GIVEN EXERCISE | Pictures do not belong in your copy. Repeat all the other data exactly.

SUPPLIED ENTRIES |
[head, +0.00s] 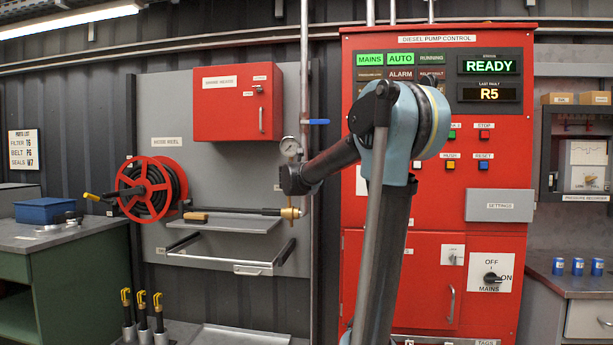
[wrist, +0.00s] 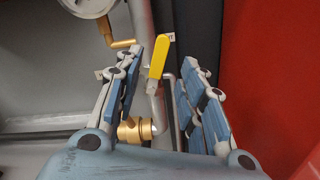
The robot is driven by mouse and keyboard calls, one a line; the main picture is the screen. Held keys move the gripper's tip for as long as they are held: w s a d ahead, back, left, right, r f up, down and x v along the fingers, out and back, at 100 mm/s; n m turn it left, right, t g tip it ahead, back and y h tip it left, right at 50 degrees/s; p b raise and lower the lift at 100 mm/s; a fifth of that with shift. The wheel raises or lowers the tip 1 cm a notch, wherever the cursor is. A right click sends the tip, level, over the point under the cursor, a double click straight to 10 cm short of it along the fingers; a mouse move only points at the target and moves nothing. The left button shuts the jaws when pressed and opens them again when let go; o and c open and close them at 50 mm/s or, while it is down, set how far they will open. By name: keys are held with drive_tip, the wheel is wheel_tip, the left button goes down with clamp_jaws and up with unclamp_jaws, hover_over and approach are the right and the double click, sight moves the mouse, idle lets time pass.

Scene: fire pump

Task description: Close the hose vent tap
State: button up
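A yellow lever handle (wrist: 159,57), apparently the vent tap's, stands upright and slightly tilted in the wrist view, beside a grey vertical pipe. My gripper (wrist: 174,68) is open, with its blue-grey padded fingers on either side of the lever. The lever is closer to the left finger; I cannot tell whether they touch. A brass fitting (wrist: 135,130) shows lower down, between the finger bases. In the head view my arm hides the yellow lever and the fingers. A brass nozzle end (head: 290,212) shows just below my wrist.
A round gauge (head: 290,147) sits by the pipe, with a blue lever (head: 318,121) above. The red pump control cabinet (head: 440,60) is close on the right. The hose reel (head: 152,189), a shelf (head: 225,226) and a metal rail (head: 217,266) are on the left.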

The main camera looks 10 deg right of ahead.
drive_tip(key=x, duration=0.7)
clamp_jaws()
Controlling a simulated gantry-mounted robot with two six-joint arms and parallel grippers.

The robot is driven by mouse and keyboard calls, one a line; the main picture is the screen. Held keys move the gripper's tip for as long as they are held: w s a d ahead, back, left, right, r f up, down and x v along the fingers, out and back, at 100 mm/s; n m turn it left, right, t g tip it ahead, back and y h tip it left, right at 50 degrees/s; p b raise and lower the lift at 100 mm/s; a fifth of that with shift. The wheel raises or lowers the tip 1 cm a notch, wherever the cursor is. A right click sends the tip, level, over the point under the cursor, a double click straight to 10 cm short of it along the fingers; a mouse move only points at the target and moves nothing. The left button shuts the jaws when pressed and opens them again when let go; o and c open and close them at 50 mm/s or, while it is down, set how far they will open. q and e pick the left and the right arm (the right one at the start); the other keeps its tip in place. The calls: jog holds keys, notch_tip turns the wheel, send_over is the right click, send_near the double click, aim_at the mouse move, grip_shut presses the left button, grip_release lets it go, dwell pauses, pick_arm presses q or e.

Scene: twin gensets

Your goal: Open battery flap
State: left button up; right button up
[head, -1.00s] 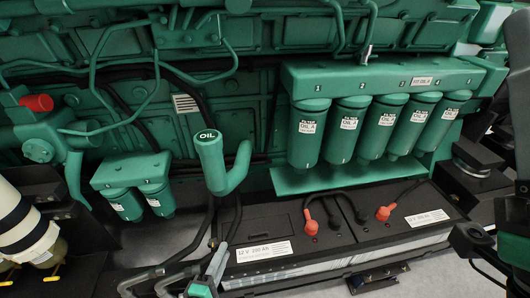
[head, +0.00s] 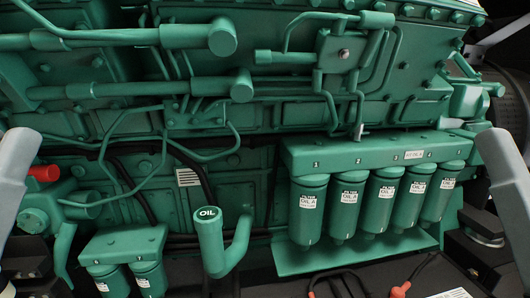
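The black battery (head: 265,287) shows only as a strip of its top along the bottom edge, below the oil filters. A red terminal cap (head: 400,290) and part of a white label (head: 452,293) are in view on it. The rest of the battery is cut off by the frame, and I cannot make out a flap on the part that shows. Grey links of my arms stand at the left and right edges. Neither of my grippers is in view.
A row of several green oil filters (head: 384,205) hangs above the battery. A green oil filler pipe (head: 212,245) stands left of them, and two smaller filters (head: 125,275) are at lower left.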

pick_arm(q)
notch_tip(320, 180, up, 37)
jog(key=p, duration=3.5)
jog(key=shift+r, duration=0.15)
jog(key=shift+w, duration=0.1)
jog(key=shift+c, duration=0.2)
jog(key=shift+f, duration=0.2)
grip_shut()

TASK ANSWER |
[head, +0.00s] 
[wrist, +0.00s] 
The robot is driven by mouse and keyboard calls, one a line; the main picture is the screen. Held keys move the gripper's tip for as long as they are held: w s a d ahead, back, left, right, r f up, down and x v along the fingers, out and back, at 100 mm/s; n m turn it left, right, t g tip it ahead, back and y h tip it left, right at 50 degrees/s; p b raise and lower the lift at 100 mm/s; a fifth of that with shift. The wheel raises or lowers the tip 1 cm a notch, wherever the cursor is. A right click sends the tip, level, over the point under the cursor, a double click straight to 10 cm short of it along the fingers; a mouse move only points at the target and moves nothing. The left button shuts the jaws when pressed and opens them again when let go; o and c open and close them at 50 mm/s or, while it is down, set how far they will open. By name: keys are held with drive_tip, the wheel is wheel_tip, the left button goes down with clamp_jaws and up with unclamp_jaws, hover_over and approach are the right and the double click, sight moves the mouse, idle lets time pass.

Scene: fire pump

Task description: Close the hose vent tap
State: button up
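A yellow lever handle (wrist: 159,57), apparently the vent tap's, stands upright and slightly tilted in the wrist view, beside a grey vertical pipe. My gripper (wrist: 174,68) is open, with its blue-grey padded fingers on either side of the lever. The lever is closer to the left finger; I cannot tell whether they touch. A brass fitting (wrist: 135,130) shows lower down, between the finger bases. In the head view my arm hides the yellow lever and the fingers. A brass nozzle end (head: 290,212) shows just below my wrist.
A round gauge (head: 290,147) sits by the pipe, with a blue lever (head: 318,121) above. The red pump control cabinet (head: 440,60) is close on the right. The hose reel (head: 152,189), a shelf (head: 225,226) and a metal rail (head: 217,266) are on the left.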

The main camera looks 10 deg right of ahead.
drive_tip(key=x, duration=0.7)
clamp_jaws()
Controlling a simulated gantry-mounted robot with two six-joint arms and parallel grippers.

The robot is driven by mouse and keyboard calls, one a line; the main picture is the screen. Held keys move the gripper's tip for as long as they are held: w s a d ahead, back, left, right, r f up, down and x v along the fingers, out and back, at 100 mm/s; n m turn it left, right, t g tip it ahead, back and y h tip it left, right at 50 degrees/s; p b raise and lower the lift at 100 mm/s; a fifth of that with shift. The wheel raises or lowers the tip 1 cm a notch, wherever the cursor is. A right click sends the tip, level, over the point under the cursor, a double click straight to 10 cm short of it along the fingers; a mouse move only points at the target and moves nothing. The left button shuts the jaws when pressed and opens them again when let go; o and c open and close them at 50 mm/s or, while it is down, set how far they will open. q and e pick the left and the right arm (the right one at the start); the other keeps its tip in place. The calls: jog holds keys, notch_tip turns the wheel, send_over is the right click, send_near the double click, aim_at the mouse move, grip_shut presses the left button, grip_release lets it go, dwell pauses, pick_arm presses q or e.

Scene: twin gensets

Your goal: Open battery flap
State: left button up; right button up
[head, -1.00s] 
[head, +0.00s] 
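The black battery (head: 265,287) shows only as a strip of its top along the bottom edge, below the oil filters. A red terminal cap (head: 400,290) and part of a white label (head: 452,293) are in view on it. The rest of the battery is cut off by the frame, and I cannot make out a flap on the part that shows. Grey links of my arms stand at the left and right edges. Neither of my grippers is in view.
A row of several green oil filters (head: 384,205) hangs above the battery. A green oil filler pipe (head: 212,245) stands left of them, and two smaller filters (head: 125,275) are at lower left.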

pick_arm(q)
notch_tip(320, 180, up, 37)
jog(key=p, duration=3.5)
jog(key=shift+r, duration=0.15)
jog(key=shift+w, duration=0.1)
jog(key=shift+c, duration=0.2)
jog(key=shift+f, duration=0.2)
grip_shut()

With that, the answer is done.